NASA scientists in Antarctica are set to launch a balloon-borne instrument to collect information on cosmic rays, high-energy particles from beyond the solar system that enter Earth's atmosphere every day.
NASA scientists in Antarctica are set to launch a balloon-borne instrument to collect information on cosmic rays, high-energy particles from beyond the solar system that enter Earth’s atmosphere every day. The instrument, called the Super Trans-Iron Galactic Element Recorder (SuperTIGER), is designed to study rare heavy nuclei, which hold clues about where and how cosmic rays attain speeds up to nearly the speed of light. It will be launched on December 10. In 2013, the SuperTIGER had broken flight duration records while flying over Antarctica. “The previous flight of SuperTIGER lasted 55 days, setting a record for the longest flight of any heavy-lift scientific balloon,” said Robert Binns, the principal investigator at Washington University in the US, which leads the mission. “The time aloft translated into a long exposure, which is important because the particles we’re after make up only a tiny fraction of cosmic rays,” said Binns. The most common cosmic ray particles are protons or hydrogen nuclei, making up roughly 90 per cent, followed by helium nuclei (eight per cent) and electrons (one per cent). The remainder contains the nuclei of other elements, with dwindling numbers of heavy nuclei as their mass rises. With SuperTIGER, researchers are looking for the rarest of the rare – so-called ultra-heavy cosmic ray nuclei beyond iron, from cobalt to barium.
“Heavy elements, like the gold in your jewelry, are produced through special processes in stars, and SuperTIGER aims to help us understand how and where this happens,” said John Mitchell at NASA’s Goddard Space Flight Center in the US. “We’re all stardust, but figuring out where and how this stardust is made helps us better understand our galaxy and our place in it,” said Mitchell. When a cosmic ray strikes the nucleus of a molecule of atmospheric gas, both explode in a shower of subatomic shrapnel that triggers a cascade of particle collisions. Some of these secondary particles reach detectors on the ground, providing information scientists can use to infer the properties of the original cosmic ray.
However, they also produce an interfering background that is greatly reduced by flying instruments on scientific balloons, which reach altitudes of nearly 40,000 metres and float above 99.5 per cent of the atmosphere. The most massive stars forge elements up to iron in their cores and then explode as supernovas, dispersing the material into space. The explosions also create conditions that result in a brief, intense flood of subatomic particles called neutrons. Many of these neutrons can “stick” to iron nuclei. Some of them subsequently decay into protons, producing new elements heavier than iron.
Supernova blast waves provide the boost that turns these particles into high-energy cosmic rays.

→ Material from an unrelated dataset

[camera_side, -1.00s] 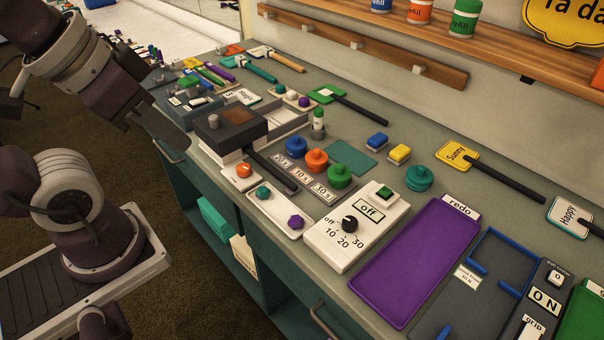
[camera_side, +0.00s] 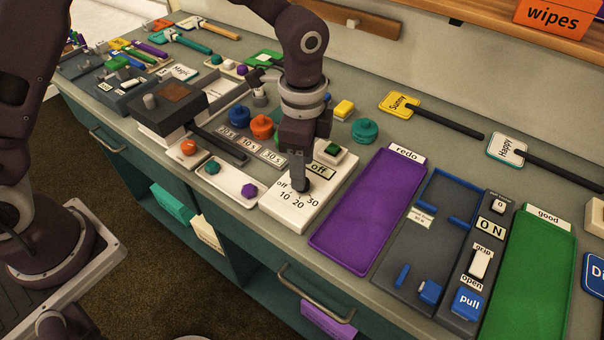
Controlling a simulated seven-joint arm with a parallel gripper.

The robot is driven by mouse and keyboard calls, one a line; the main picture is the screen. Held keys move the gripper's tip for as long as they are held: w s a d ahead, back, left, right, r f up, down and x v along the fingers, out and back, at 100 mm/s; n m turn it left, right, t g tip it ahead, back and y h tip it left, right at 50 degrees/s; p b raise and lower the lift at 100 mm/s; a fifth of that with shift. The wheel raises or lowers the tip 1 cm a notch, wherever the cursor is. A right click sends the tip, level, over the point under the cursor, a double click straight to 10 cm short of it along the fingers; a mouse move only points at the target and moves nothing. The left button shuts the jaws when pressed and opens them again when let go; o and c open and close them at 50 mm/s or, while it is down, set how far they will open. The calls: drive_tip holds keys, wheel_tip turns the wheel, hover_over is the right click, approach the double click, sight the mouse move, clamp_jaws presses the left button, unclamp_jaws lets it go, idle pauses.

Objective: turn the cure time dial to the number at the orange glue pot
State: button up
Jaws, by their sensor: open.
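The cure time dial (camera_side: 304,186) is a black knob on a white box (camera_side: 275,209) marked off, 10, 20 and 30. My gripper (camera_side: 299,178) points down right over the dial, jaws open at the knob; contact and the dial's pointer are hidden. The box's display (camera_side: 321,171) reads "off", and a green button (camera_side: 333,151) is behind it. The orange glue pot (camera_side: 261,127) stands in a rack beside the blue pot (camera_side: 239,115); its label, the middle one (camera_side: 249,147), reads 10 s.
A white tray (camera_side: 232,190) with a teal and a purple knob lies left of the box. A purple redo tray (camera_side: 365,215) lies right of it. A teal pot (camera_side: 364,130) and a yellow block (camera_side: 344,107) stand behind.

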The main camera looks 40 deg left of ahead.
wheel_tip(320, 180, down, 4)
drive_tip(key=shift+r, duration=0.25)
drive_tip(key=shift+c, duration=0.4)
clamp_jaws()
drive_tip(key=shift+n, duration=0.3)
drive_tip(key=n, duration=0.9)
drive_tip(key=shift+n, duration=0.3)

As a shock wave expands into space, it entraps and accelerates particles until they reach energies so extreme they can no longer be contained. Over the past two decades, evidence accumulated from detectors on NASA’s Advanced Composition Explorer satellite and SuperTIGER’s predecessor, the balloon-borne TIGER instrument, has allowed scientists to work out a general picture of cosmic ray sources. Roughly 20 per cent of cosmic rays were thought to arise from massive stars and supernova debris, while 80 per cent came from interstellar dust and gas with chemical quantities similar to what is found in the solar system.